La encíclica Humanae vitae, firmada por el Papa Pablo VI el 25 de julio de 1968, cumple 40 años.

Hoy, como entonces, no faltan voces de quienes rechazan la doctrina católica expuesta por Pablo VI, de quienes ven en la Humanae vitae solamente muchos «no», de quienes piensan que la anticoncepción es un «progreso», de quienes consideran que pueden seguir siendo católicos al margen de esta encíclica.

Pero la doctrina ofrecida hace 40 años no era una opinión personal, ni una idea anticuada (¿puede ser anticuado lo verdadero?), ni el resultado del triunfo de una escuela teológica sobre otra. Era, simplemente, la presentación del plan de Dios sobre el matrimonio y sobre su constitutiva apertura a la vida.

Ante los participantes de un congreso que se tuvo en Roma para recordar este aniversario, Benedicto XVI subrayaba el valor de Pablo VI al publicar la Humanae vitae, y cómo las palabras del Papa Montini conservan todo su valor. «Cuarenta años después de su publicación, esa doctrina no sólo sigue manifestando su verdad; también revela la clarividencia con la que se afrontó el problema» (Benedicto XVI, 10 de mayo de 2008).

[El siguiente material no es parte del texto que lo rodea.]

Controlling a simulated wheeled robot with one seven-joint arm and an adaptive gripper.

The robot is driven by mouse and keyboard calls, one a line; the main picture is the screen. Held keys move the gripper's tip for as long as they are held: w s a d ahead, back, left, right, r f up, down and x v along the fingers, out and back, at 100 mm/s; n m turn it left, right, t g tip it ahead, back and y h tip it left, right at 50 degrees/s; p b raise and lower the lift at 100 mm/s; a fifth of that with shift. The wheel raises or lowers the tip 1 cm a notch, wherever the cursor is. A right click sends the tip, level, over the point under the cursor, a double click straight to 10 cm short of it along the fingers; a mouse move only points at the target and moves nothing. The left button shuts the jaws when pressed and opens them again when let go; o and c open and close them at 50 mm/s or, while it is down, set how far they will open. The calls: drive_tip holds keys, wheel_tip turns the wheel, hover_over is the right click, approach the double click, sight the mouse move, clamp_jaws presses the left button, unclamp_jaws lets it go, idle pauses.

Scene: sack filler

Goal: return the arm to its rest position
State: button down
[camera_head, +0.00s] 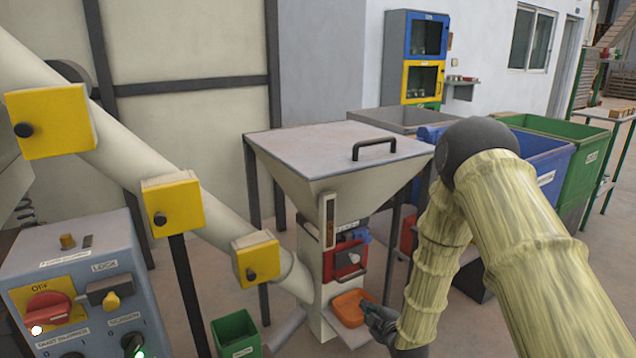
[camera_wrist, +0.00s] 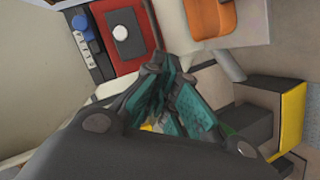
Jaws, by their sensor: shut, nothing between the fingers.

En este discurso, Benedicto XVI quiso poner en evidencia el sentido auténtico del amor entre los esposos. «De hecho, el amor conyugal se describe dentro de un proceso global que no se detiene en la división entre alma y cuerpo ni depende sólo del sentimiento, a menudo fugaz y precario, sino que implica la unidad de la persona y la total participación de los esposos que, en la acogida recíproca, se entregan a sí mismos en una promesa de amor fiel y exclusivo que brota de una genuina opción de libertad. ¿Cómo podría ese amor permanecer cerrado al don de la vida? La vida es siempre un don inestimable; cada vez que surge, percibimos la potencia de la acción creadora de Dios, que se fía del hombre y, de este modo, lo llama a construir el futuro con la fuerza de la esperanza».

La encíclica Humanae vitae dijo, es verdad, un «no» claro y firme a la anticoncepción y a las ideas de quienes buscan caminos inmorales para evitar la llegada de los hijos en el matrimonio. Pero ese «no» era un «sí» para defender el sentido auténtico y fecundo que es propio del amor entre los esposos.

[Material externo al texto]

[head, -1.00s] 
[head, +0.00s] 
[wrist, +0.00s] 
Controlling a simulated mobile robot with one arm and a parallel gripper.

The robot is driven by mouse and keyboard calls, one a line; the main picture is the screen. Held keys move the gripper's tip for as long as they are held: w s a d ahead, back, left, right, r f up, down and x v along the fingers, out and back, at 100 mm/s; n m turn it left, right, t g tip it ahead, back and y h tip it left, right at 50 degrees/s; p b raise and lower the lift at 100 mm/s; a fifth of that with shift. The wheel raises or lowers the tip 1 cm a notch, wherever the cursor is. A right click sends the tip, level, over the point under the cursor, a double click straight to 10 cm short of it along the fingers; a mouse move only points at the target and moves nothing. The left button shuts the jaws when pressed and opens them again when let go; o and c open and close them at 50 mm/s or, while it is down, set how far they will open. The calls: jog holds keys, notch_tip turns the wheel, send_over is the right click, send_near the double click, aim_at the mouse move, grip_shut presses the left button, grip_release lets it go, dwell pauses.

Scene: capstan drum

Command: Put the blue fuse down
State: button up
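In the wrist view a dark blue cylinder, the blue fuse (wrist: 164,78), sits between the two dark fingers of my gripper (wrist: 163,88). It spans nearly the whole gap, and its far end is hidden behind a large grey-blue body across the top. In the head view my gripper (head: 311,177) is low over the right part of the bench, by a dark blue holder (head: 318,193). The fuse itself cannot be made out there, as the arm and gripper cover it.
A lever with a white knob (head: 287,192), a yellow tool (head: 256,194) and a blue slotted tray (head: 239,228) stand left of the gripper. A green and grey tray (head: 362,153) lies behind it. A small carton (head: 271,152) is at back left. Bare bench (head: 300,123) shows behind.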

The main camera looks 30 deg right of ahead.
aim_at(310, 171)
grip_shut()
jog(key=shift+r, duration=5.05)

Es cierto que pueden darse, como explicaba Pablo VI, «serios motivos» para que unos esposos eviten por un tiempo la llegada de un nuevo hijo. En esos casos, nunca se puede falsear la naturaleza del acto conyugal, que conserva su auténtico sentido cuando los esposos se dan mutuamente desde el amor y con una actitud de apertura a la vida.

En cambio, los esposos sí pueden, por motivos serios, recurrir a los así llamados «métodos naturales», es decir, «tener en cuenta los ritmos naturales inmanentes a las funciones generadoras para usar del matrimonio sólo en los periodos infecundos y así regular la natalidad sin ofender los principios morales que acabamos de recordar» (Humanae vitae, n. 16).

Sabemos que muchos esposos han dado la espalda a estas enseñanzas, han usado métodos anticonceptivos, o se han esterilizado. En no pocos casos, los esposos han optado por la enorme injusticia del aborto cuando se encontraron ante la llegada de un hijo no deseado, no amado. El hogar, en esos casos, llegó a convertirse en una triste alianza de muerte, en un amor empobrecido porque no fue capaz de confiar en Dios ni en la llegada de un hijo.

A causa del uso y abuso de métodos anticonceptivos, millones de esposos han llegado a destruir el propio matrimonio. ¿No será precisamente porque cuando falta respeto hacia el sentido auténtico de la relación conyugal, poco a poco el amor se marchita y se destruye? ¿No serán tantos miles de divorcios la consecuencia del triunfo de una cultura que busca «tener» y «disfrutar», en vez de avanzar por el camino de la verdadera realización humana: el amor generoso?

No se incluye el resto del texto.